→ **WHAT TO WORK ON**: Reproduce the lines below exactly, from the one containing "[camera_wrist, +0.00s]" through the one containing "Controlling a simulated", both included. Leave out any pictures.

→ **DATA RECORDS**:
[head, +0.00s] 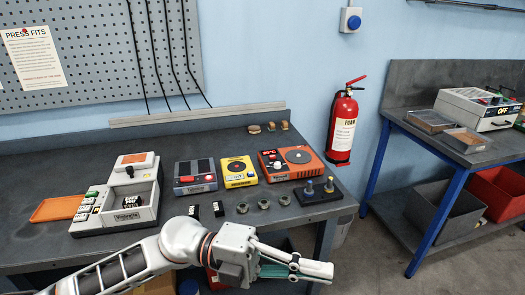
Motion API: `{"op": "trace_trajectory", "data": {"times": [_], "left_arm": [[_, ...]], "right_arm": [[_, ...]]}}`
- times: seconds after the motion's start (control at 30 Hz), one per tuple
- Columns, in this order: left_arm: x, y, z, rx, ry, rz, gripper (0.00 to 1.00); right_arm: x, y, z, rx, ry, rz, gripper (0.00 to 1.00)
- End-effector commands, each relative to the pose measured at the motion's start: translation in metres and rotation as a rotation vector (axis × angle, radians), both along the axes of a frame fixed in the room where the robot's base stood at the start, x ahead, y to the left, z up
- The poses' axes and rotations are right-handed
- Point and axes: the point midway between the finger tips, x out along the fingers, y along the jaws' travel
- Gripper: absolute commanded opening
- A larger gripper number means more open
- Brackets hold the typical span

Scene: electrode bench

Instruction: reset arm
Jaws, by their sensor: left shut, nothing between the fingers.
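My left arm comes in from the lower left and reaches across the front edge of the grey bench (335,215). Its gripper (322,269) is shut and empty, pointing right, in front of the bench in the picture. It appears clear of the things on the bench. My right gripper is not in view.
On the bench stand a grey-white device (130,215), an orange tray (57,208), a dark-topped unit (195,176), a yellow unit (238,171), an orange unit (290,163), a black block with posts (318,192) and several nuts (264,204). A red extinguisher (342,125) hangs behind.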

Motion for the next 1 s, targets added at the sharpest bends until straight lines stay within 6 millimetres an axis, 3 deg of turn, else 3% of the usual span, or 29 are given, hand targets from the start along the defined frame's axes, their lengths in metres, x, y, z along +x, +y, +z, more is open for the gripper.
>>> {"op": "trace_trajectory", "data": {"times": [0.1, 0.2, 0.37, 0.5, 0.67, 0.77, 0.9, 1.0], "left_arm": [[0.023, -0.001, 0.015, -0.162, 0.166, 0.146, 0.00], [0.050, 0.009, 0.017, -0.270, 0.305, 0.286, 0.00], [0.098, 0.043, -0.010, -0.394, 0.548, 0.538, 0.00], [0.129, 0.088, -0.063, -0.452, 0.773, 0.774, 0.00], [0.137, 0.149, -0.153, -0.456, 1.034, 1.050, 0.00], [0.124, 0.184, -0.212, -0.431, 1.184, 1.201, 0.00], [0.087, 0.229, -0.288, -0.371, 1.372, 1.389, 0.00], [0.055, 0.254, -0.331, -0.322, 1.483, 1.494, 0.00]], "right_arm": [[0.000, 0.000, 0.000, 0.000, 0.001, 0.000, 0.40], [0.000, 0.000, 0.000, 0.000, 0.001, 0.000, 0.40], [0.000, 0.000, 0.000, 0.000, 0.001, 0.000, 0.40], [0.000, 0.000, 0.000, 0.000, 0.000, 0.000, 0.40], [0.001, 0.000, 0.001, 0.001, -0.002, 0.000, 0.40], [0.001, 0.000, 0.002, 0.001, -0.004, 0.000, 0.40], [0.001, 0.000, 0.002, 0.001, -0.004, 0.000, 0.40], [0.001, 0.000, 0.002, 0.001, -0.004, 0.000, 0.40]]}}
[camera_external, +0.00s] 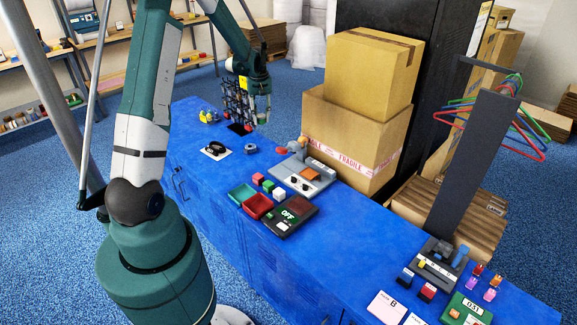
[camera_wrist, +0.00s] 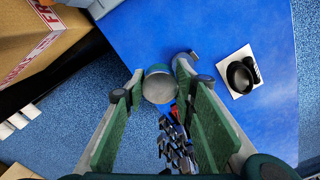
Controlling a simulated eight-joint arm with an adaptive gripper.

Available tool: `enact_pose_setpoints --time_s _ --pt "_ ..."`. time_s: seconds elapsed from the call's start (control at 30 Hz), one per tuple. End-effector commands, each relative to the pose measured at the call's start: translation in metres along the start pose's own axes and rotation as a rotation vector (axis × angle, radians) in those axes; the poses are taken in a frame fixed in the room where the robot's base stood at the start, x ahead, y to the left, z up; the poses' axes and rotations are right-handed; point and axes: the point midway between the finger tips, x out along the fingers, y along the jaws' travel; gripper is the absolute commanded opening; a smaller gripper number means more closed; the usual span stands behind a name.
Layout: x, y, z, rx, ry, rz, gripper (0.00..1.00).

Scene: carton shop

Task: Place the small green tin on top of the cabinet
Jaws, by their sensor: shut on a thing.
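The small green tin (camera_wrist: 158,84) shows in the wrist view as a round, grey-topped piece with a green side. It is between the fingertips of my gripper (camera_wrist: 160,88), which is shut on it. The blue cabinet (camera_external: 250,235) runs across the external view; its flat blue top also shows in the wrist view (camera_wrist: 210,35). In the external view my gripper (camera_external: 262,108) is over the far end of the cabinet, and I cannot make out the tin there. The tin's height above the surface is hard to tell.
A dark rack (camera_external: 236,100) with small items stands close beside my gripper. A black ring (camera_external: 215,149) lies on a white card. Stacked cartons (camera_external: 350,135), a grey fixture (camera_external: 300,175) and small trays (camera_external: 257,205) stand farther along.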

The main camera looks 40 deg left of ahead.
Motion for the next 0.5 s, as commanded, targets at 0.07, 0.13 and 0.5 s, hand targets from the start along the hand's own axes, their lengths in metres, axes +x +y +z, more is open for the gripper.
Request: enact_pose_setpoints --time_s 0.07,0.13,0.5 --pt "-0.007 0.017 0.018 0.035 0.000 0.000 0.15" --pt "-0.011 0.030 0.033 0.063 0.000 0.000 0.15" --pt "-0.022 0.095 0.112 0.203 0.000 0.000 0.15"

→ **WORKED SOLUTION**:
[camera_wrist, +0.00s] 
Controlling a simulated eight-joint arm with an adaptive gripper.

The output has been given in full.